» Given request: Go through the data below. List every line that holds the word "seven".

-*-*-

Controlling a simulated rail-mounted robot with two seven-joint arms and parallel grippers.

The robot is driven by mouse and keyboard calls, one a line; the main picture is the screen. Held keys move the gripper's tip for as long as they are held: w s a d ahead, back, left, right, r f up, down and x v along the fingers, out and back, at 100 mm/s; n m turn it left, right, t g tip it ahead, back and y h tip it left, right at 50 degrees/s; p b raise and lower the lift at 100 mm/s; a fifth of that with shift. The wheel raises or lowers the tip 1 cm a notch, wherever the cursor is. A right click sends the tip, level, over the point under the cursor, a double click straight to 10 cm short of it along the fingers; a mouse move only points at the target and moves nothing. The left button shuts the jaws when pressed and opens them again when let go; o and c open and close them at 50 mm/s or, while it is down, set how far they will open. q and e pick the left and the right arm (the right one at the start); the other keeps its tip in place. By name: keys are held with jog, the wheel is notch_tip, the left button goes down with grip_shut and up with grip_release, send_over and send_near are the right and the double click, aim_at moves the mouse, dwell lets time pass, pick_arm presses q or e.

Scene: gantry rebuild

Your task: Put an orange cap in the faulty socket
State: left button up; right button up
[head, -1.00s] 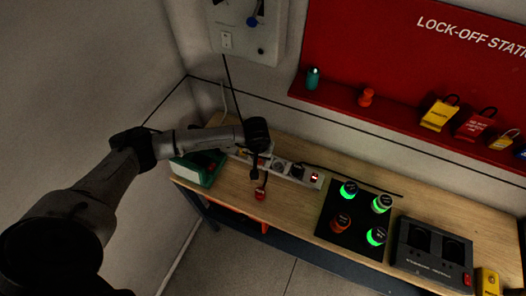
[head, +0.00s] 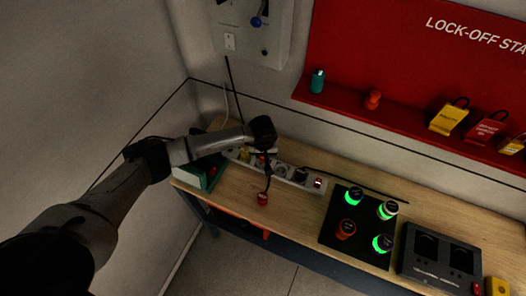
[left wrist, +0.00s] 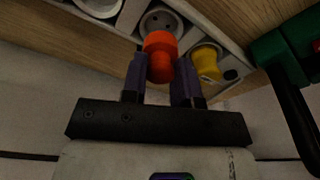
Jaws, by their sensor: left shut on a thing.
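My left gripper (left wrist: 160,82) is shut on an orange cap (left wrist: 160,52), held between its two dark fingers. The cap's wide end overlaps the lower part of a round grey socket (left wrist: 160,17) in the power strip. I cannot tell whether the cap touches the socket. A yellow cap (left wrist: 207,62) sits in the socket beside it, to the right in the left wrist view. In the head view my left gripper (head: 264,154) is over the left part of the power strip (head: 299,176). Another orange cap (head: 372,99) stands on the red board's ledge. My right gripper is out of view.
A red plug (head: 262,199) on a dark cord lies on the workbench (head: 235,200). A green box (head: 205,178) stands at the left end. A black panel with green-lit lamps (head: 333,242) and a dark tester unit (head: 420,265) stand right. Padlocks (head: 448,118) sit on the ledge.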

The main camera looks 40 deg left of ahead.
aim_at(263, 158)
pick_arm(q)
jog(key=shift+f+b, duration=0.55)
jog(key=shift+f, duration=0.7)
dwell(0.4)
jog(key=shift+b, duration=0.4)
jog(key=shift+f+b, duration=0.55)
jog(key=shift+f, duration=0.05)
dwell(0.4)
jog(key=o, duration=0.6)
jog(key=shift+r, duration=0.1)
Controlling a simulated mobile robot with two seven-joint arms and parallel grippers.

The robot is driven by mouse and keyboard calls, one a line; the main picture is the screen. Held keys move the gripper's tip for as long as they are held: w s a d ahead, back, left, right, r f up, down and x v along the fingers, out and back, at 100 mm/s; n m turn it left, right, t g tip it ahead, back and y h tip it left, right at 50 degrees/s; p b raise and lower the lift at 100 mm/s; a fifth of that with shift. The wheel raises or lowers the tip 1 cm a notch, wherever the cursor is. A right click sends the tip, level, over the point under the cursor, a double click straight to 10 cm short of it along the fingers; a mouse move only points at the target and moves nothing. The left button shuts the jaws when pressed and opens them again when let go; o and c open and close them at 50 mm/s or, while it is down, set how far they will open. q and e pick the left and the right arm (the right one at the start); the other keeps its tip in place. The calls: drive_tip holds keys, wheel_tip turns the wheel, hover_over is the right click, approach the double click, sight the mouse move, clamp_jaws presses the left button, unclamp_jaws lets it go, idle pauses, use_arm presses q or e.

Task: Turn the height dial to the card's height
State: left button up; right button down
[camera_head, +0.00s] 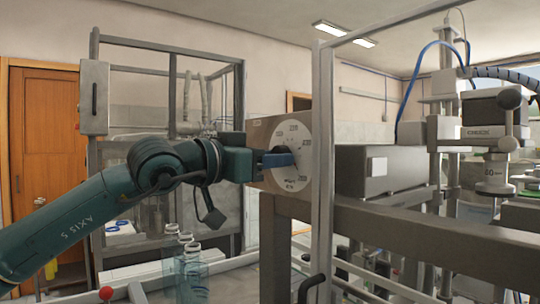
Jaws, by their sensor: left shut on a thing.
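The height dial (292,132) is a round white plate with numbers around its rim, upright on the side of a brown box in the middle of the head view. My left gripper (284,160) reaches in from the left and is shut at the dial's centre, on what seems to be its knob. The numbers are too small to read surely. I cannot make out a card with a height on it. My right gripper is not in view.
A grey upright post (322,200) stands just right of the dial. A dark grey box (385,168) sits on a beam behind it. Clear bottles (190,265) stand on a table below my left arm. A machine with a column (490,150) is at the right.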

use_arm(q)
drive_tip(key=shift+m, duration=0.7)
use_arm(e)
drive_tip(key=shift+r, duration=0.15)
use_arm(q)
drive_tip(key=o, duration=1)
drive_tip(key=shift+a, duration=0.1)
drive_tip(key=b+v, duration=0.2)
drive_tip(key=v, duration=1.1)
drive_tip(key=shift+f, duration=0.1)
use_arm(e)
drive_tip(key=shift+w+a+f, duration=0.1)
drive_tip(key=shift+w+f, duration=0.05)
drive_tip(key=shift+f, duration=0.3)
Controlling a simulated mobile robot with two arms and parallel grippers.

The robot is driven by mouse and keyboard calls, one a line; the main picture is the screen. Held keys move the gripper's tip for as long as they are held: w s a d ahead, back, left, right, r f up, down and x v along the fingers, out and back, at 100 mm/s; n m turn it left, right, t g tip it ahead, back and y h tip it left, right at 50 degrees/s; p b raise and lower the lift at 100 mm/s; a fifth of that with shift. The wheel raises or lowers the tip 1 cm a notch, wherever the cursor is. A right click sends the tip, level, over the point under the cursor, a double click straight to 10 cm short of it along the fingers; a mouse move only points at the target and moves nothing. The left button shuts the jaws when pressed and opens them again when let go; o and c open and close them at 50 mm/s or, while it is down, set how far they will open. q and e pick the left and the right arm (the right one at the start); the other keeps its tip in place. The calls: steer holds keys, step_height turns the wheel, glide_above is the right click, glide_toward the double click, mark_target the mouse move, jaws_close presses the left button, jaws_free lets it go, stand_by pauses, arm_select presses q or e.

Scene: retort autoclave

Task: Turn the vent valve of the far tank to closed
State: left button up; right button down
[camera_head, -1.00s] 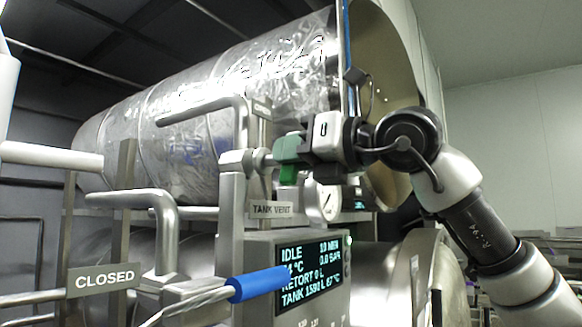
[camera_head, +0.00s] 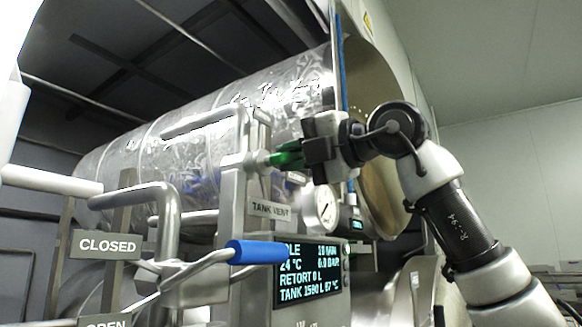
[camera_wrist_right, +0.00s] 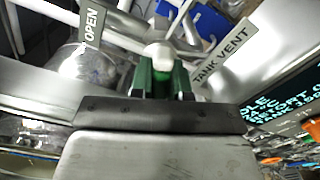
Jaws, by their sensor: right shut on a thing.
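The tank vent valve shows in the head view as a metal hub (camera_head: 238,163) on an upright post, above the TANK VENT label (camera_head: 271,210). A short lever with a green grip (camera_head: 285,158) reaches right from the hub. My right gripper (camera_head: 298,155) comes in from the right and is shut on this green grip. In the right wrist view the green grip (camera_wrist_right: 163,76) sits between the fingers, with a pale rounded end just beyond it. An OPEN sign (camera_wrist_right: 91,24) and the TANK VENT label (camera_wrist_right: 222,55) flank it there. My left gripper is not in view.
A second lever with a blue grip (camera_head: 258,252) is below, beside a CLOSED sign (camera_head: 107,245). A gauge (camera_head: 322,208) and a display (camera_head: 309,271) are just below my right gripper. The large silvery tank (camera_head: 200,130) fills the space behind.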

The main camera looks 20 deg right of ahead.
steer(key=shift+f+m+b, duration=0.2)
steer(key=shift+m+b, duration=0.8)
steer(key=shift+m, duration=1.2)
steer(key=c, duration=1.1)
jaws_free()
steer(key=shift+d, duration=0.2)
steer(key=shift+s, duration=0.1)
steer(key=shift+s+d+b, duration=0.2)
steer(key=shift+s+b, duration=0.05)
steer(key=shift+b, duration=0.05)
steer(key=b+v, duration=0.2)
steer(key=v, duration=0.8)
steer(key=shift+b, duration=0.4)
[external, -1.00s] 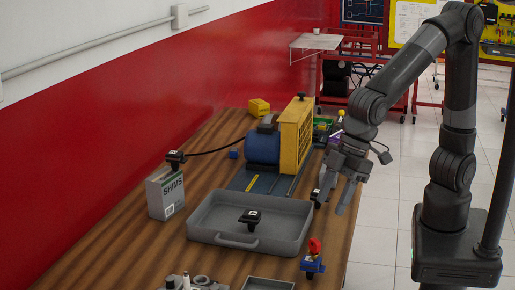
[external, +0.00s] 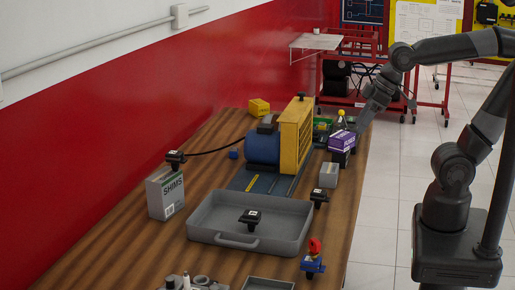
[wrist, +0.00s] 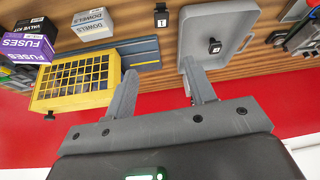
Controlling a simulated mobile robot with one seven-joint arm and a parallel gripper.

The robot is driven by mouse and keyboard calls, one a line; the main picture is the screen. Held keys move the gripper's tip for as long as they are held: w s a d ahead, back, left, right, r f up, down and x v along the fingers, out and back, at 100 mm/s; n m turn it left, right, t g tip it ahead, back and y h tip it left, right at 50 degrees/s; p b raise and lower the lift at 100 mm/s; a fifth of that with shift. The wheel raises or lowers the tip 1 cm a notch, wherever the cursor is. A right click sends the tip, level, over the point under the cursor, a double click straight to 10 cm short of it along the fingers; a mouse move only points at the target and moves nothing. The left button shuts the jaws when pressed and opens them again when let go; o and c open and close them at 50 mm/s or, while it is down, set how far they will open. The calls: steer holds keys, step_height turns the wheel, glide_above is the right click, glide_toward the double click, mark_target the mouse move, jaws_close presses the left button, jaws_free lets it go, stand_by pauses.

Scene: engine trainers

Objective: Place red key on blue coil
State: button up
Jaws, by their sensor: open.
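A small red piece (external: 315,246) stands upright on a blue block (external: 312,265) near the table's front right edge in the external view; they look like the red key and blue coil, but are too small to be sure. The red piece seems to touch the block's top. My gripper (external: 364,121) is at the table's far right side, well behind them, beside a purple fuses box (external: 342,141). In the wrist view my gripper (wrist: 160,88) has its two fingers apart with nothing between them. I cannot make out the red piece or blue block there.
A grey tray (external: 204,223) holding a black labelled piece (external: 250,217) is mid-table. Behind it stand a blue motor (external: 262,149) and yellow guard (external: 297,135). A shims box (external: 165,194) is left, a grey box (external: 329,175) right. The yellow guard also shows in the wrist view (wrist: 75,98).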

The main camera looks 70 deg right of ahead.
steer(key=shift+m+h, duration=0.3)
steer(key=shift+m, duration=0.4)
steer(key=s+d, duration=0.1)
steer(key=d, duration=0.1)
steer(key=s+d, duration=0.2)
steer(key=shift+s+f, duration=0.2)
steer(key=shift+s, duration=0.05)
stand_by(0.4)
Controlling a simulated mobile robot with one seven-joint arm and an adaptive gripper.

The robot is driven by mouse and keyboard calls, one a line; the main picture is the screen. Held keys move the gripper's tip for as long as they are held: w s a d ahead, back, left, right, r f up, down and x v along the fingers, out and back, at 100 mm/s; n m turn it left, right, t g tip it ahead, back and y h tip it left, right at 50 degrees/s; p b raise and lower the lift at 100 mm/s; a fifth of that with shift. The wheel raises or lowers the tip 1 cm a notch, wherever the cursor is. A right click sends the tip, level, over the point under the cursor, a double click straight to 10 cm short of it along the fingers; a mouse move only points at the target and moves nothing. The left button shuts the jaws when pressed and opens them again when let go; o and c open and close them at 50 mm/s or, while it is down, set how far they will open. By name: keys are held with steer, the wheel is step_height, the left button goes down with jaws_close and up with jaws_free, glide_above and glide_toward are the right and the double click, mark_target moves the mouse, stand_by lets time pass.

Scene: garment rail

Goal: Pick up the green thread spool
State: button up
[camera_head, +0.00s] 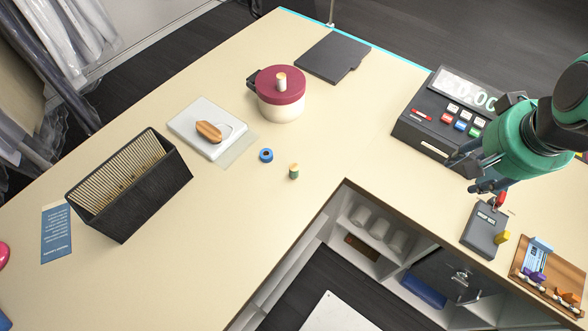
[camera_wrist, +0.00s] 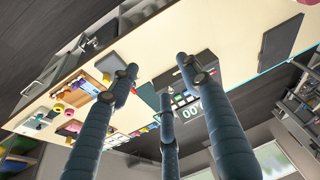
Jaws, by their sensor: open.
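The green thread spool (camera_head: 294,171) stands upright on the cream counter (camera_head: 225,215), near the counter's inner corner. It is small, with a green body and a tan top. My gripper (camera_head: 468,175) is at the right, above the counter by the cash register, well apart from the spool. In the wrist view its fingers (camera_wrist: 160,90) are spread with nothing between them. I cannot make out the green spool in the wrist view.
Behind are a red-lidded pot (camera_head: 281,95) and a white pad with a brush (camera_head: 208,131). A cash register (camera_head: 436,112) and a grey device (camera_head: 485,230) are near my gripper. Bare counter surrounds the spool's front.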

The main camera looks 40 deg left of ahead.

-*-*-

» Output below:
Controlling a simulated rail-mounted robot with two seven-joint arms and parallel grippers.
Controlling a simulated mobile robot with two seven-joint arms and parallel grippers.
Controlling a simulated mobile robot with one seven-joint arm and a parallel gripper.
Controlling a simulated mobile robot with one seven-joint arm and an adaptive gripper.

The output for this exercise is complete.